==== Material ====
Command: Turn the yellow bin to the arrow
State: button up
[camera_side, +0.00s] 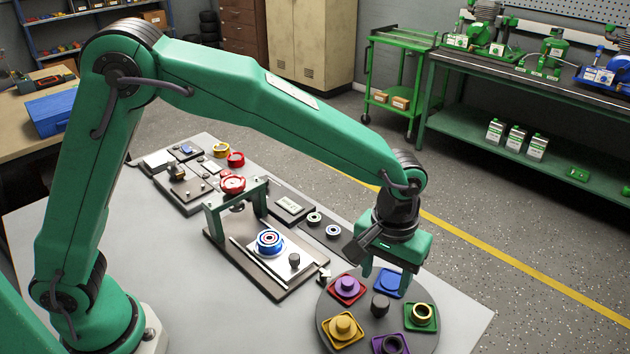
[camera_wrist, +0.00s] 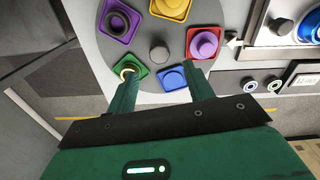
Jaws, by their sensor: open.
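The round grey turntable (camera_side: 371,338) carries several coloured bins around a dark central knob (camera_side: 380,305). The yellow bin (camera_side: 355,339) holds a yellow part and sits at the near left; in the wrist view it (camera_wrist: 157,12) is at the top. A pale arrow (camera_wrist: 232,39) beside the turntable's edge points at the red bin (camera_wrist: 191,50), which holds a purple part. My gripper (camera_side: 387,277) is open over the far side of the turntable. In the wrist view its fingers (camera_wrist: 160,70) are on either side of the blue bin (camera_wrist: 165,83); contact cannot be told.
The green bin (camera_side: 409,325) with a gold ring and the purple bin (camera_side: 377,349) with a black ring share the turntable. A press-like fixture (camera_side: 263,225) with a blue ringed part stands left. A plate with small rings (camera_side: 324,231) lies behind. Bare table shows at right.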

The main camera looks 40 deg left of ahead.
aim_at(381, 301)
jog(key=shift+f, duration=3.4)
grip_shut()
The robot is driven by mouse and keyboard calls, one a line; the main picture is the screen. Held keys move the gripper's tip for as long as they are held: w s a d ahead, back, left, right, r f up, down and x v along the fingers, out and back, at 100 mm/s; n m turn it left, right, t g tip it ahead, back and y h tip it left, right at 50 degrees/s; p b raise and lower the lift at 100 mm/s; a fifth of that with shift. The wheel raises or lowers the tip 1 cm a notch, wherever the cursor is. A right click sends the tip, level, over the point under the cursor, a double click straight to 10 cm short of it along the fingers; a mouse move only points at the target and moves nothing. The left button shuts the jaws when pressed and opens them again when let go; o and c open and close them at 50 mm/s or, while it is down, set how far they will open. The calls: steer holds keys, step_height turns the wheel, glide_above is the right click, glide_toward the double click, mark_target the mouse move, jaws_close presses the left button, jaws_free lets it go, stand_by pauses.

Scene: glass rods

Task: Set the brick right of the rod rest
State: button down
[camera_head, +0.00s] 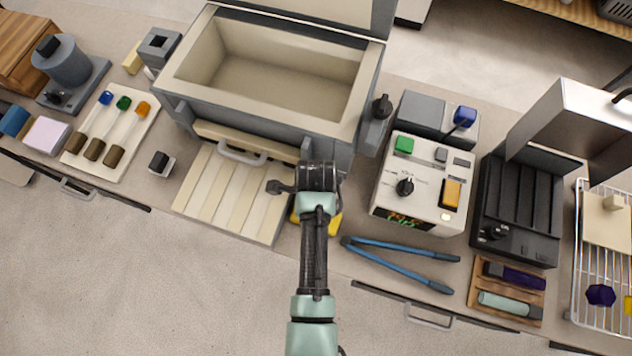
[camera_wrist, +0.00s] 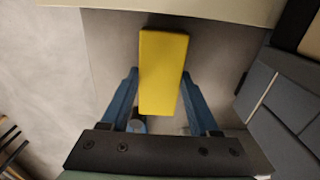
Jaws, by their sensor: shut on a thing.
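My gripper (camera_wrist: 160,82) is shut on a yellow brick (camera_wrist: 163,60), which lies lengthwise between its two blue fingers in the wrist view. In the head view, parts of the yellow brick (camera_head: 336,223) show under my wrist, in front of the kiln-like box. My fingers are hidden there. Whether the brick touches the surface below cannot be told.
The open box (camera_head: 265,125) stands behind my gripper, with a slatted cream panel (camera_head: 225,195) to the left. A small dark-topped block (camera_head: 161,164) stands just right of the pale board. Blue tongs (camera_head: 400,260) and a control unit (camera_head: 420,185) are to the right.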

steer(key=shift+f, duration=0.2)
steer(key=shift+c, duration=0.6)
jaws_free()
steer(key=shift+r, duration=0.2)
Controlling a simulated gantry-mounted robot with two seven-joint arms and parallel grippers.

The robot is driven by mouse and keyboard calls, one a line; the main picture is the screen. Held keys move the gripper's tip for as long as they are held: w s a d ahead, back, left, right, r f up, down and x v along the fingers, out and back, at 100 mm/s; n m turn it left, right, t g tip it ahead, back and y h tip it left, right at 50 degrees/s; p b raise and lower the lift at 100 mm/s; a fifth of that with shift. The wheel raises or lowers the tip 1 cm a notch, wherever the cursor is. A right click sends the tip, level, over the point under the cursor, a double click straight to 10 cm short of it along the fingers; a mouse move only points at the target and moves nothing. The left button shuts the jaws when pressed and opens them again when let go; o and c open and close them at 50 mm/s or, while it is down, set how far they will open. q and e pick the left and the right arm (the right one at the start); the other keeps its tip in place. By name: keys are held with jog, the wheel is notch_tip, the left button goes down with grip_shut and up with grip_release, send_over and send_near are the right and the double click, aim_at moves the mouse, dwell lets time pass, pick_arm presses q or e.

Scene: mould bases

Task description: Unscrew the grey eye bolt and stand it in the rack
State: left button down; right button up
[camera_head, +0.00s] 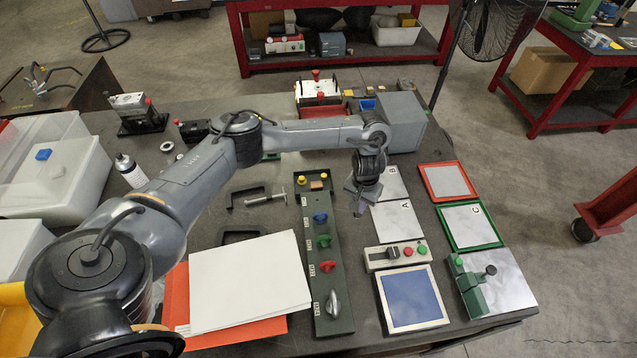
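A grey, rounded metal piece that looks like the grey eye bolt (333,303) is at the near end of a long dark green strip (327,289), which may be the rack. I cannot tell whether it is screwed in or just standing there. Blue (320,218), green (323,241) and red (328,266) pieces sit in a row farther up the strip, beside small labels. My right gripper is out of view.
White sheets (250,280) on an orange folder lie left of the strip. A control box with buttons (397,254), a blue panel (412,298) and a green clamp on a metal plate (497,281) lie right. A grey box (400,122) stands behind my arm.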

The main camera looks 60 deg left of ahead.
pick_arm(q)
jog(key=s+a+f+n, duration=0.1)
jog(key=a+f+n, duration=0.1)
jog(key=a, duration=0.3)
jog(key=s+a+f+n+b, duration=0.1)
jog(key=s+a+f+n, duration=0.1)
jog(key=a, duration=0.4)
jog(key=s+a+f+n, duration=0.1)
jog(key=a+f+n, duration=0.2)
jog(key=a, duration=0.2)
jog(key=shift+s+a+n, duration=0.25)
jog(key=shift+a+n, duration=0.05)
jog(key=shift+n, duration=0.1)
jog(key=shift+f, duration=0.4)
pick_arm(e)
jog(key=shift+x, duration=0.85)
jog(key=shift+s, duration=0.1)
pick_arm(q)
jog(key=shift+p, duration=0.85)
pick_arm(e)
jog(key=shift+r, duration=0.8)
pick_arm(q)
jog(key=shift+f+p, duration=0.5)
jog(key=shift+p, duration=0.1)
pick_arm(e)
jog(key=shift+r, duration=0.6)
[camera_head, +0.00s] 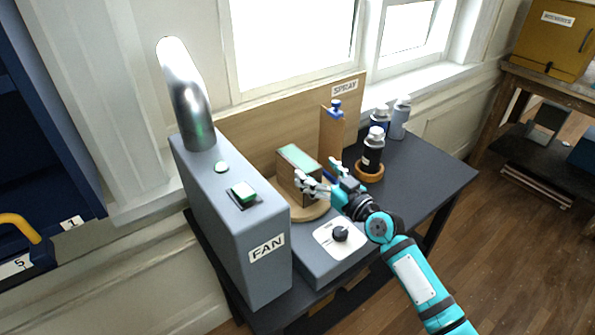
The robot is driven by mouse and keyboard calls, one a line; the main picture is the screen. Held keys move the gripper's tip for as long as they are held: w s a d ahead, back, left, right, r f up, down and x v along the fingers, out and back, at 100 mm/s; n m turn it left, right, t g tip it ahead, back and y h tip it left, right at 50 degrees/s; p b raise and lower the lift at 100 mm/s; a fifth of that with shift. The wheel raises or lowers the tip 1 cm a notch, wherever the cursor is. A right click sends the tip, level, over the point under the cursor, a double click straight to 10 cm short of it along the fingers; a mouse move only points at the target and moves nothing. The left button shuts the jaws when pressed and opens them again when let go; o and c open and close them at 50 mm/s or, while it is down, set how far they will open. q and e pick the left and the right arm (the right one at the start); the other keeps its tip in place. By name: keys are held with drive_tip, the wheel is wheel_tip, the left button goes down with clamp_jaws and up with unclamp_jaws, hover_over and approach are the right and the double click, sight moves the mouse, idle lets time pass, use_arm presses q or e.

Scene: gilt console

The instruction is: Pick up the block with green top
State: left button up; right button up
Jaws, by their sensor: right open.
====
What the exercise asks. Extract all lines of the records above that include "Task".

Full solution.
Task: Set the brick right of the rod rest
Task description: Unscrew the grey eye bolt and stand it in the rack

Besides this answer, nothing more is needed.